The Financial Planning Association isn’t concerned that the Certified Financial Planner Board of Standards Inc. will encroach on its turf as the board reorganizes itself under two different tax categories, one of which gives it the option of creating its own FPA.

The CFP Board announced Wednesday that it will split into two nonprofit organizations in order to better pursue its strategic goal of increasing the number of financial advisors holding the CFP credential. The move also will allow the board to be more aggressive in marketing CFPs to potential investors.

One of the new entities is the CFP Board Center for Financial Planning, which will focus on research, expanding diversity in the CFP field and pro bono work, among other activities. It will have a 501(c)(3) tax designation because of its public orientation.

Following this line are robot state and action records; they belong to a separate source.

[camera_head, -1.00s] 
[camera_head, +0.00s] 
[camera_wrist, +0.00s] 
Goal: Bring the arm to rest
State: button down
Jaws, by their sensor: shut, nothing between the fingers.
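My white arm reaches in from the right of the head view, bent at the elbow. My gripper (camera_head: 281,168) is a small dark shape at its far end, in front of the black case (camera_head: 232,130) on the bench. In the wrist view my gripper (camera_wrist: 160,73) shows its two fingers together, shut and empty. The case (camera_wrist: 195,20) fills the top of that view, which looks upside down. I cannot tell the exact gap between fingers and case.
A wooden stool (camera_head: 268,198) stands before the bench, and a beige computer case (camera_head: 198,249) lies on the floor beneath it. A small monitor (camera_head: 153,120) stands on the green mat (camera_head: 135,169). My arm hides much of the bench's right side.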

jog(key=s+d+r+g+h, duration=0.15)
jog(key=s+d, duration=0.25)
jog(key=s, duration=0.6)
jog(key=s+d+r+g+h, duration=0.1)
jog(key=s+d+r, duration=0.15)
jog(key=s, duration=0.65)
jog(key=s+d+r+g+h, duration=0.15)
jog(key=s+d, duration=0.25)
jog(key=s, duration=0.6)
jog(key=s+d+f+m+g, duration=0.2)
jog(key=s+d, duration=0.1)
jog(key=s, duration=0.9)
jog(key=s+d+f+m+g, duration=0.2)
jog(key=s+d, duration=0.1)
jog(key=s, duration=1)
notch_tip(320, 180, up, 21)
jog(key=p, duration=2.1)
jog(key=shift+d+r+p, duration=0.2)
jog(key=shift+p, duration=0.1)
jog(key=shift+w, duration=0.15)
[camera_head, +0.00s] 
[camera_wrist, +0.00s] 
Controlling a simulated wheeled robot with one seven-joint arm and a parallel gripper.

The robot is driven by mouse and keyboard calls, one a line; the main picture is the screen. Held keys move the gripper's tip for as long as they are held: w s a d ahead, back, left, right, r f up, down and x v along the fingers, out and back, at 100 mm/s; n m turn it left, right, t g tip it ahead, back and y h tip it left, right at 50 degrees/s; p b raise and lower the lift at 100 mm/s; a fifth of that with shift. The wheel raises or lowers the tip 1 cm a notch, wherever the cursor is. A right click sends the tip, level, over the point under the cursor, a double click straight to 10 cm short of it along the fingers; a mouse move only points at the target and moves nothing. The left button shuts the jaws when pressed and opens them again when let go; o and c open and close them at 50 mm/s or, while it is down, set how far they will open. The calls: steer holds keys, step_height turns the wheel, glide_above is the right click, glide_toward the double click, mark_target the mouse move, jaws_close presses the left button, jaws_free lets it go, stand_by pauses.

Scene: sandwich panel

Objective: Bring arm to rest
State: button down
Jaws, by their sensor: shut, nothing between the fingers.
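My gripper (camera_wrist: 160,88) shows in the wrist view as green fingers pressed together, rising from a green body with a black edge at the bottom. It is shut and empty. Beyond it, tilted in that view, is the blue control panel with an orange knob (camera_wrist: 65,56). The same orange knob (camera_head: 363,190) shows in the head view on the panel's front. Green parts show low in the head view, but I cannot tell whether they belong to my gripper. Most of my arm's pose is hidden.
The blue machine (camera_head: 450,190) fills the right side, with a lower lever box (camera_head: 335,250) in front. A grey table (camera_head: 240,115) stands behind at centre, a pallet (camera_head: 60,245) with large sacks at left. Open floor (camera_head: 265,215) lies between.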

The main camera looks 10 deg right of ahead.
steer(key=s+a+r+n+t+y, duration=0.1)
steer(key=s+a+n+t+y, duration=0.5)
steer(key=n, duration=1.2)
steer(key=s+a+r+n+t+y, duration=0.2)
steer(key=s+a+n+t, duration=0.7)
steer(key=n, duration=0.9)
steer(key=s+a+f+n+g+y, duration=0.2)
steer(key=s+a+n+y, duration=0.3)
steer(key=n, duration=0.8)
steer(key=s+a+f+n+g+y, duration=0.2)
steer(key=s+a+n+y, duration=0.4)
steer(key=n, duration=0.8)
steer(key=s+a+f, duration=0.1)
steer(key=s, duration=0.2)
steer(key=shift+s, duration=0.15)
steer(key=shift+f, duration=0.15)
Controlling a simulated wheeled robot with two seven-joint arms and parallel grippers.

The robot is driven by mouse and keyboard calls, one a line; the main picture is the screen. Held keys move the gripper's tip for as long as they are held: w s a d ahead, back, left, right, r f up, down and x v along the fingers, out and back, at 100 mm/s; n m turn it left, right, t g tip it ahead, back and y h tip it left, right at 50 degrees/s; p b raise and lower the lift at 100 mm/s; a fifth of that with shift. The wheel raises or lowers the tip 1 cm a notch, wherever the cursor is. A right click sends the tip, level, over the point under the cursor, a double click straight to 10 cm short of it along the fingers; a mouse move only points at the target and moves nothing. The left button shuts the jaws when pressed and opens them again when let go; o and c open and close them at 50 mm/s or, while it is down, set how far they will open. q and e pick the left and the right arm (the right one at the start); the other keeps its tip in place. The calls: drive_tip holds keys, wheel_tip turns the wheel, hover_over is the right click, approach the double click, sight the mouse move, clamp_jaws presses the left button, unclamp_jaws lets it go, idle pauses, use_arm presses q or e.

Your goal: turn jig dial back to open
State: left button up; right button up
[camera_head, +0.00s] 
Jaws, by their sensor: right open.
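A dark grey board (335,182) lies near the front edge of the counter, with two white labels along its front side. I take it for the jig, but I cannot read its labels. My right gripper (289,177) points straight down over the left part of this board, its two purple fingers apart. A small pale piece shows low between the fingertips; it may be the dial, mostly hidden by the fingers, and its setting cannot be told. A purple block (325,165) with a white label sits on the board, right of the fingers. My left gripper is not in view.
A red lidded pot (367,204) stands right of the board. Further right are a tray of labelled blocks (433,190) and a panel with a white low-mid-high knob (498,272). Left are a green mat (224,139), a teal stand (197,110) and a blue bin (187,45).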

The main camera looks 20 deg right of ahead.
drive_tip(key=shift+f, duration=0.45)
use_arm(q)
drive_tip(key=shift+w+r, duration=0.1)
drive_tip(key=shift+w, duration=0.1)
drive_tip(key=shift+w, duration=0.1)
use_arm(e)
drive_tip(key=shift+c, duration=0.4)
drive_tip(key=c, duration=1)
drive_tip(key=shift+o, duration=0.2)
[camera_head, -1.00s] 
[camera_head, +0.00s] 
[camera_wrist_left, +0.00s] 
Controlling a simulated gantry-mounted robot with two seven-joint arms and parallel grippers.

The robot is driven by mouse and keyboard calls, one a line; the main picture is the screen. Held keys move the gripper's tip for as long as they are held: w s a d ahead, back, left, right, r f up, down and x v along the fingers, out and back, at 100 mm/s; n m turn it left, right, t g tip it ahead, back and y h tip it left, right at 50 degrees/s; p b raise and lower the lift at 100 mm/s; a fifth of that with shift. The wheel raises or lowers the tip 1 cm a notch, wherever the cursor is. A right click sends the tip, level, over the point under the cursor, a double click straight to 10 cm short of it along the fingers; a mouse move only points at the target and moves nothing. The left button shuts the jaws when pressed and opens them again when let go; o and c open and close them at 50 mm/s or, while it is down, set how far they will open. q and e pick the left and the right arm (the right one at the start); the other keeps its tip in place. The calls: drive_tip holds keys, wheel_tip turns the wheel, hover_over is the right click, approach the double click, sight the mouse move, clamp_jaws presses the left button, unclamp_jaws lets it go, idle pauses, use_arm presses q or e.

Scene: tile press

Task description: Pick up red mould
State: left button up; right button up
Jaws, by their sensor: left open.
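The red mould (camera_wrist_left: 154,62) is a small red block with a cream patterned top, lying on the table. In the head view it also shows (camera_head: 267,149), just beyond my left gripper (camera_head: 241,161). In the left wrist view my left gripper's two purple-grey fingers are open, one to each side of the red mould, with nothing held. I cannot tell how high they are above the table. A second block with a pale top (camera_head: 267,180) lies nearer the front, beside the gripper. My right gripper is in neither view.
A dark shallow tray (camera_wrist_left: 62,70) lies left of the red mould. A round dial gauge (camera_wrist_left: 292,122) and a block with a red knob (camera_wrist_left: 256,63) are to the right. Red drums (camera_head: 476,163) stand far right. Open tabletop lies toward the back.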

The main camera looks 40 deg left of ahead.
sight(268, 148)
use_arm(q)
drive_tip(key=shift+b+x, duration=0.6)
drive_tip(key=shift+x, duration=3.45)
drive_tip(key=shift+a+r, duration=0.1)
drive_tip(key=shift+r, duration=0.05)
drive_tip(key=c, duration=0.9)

The other new body is the CFP Board of Standards, which will concentrate on credentialing. It will set and enforce the competency and ethical standards for mark holders. This organization, which will operate as a 501(c)(6), will work to advance the profession.

As a so-called “6,” the CFP Board of Standards could establish a membership organization like FPA, but CFP officials said they have no intention of doing so.

“We don’t want to be FPA or NAPFA,” CFP Board Chair Dan Moisand said earlier this week.

The FPA is still digesting the CFP Board reorganization, but at first glance it’s not concerned that CFP Board will wander into its territory.

“They’re good friends of ours,” FPA CEO Patrick Mahoney said in an interview. “We respect them and take them at their word.”

Membership organizations in the planning field don’t expect to see CFP Board engage in membership activities, such as establishing chapters, hosting conferences, writing continuing education materials and forming a political action committee.

“We certainly understand why they made the [reorganization] move,” said Jeff Jones, chairman of the board of the National Association of Personal Financial Advisors. “The 501(c)(3) was limiting their ability to push the profession forward.”

Jones said NAPFA will continue to work well with the CFP Board.

“It’s been strong support from both sides for each other, and that won’t change at this time,” said Jones, a partner and director of financial planning at Longview Financial Advisors.

The CFP Board action comes as the FPA has begun working to achieve legal recognition for the term “financial planner.” Although CFP Board officials say they support the concept of title protection, the organization opposes planner regulation at the state level, an avenue FPA might take.

Moisand denied that the CFP Board’s reorganization was a response to FPA’s title initiative, pointing out that the restructuring was being considered before FPA announced its effort.   

A disagreement over how to approach title protection “doesn’t mean either organization is wrong,” Mahoney said. “It just reflects a difference in focus and priority. We’ll be talking to many, many, many constituents across the profession, including CFP Board, this year.”

The CFP Board says its reorganization will help it achieve its goal of reaching a total of 150,000 CFPs in the United States by 2030, up from approximately 95,000 now. But one CFP said that there’s such a thing as too many CFPs.

“They seem obsessed with growing in volume more than supporting the CFPs that already exist or, frankly, than ensuring the credential itself doesn’t experience ‘inflation’ as they continue to ‘print CFPs,’” Andrew Lippert, founder of Simplified Wealth, wrote in an email. “If they spent half as much time as they do fixated on growth and focused on the value behind the credential, growth would take care of itself, sustainably.”

Another CFP applauded the board’s restructuring to make a stronger push to expand the profession.

“Happy to see this,” Jirayr Kembikian, co-founder of Citrine Capital, tweeted Wednesday. “It’s exactly what CFP Board should be spending money on.”

In a Twitter exchange Wednesday, the CFP Board indicated that separating into two nonprofits won’t increase the annual cost of CFP certification, which is approximately $455.

“No, this change will not affect the annual certification fee,” the CFP Board account tweeted in response to a tweet from Wealthbridge Financial Advisors.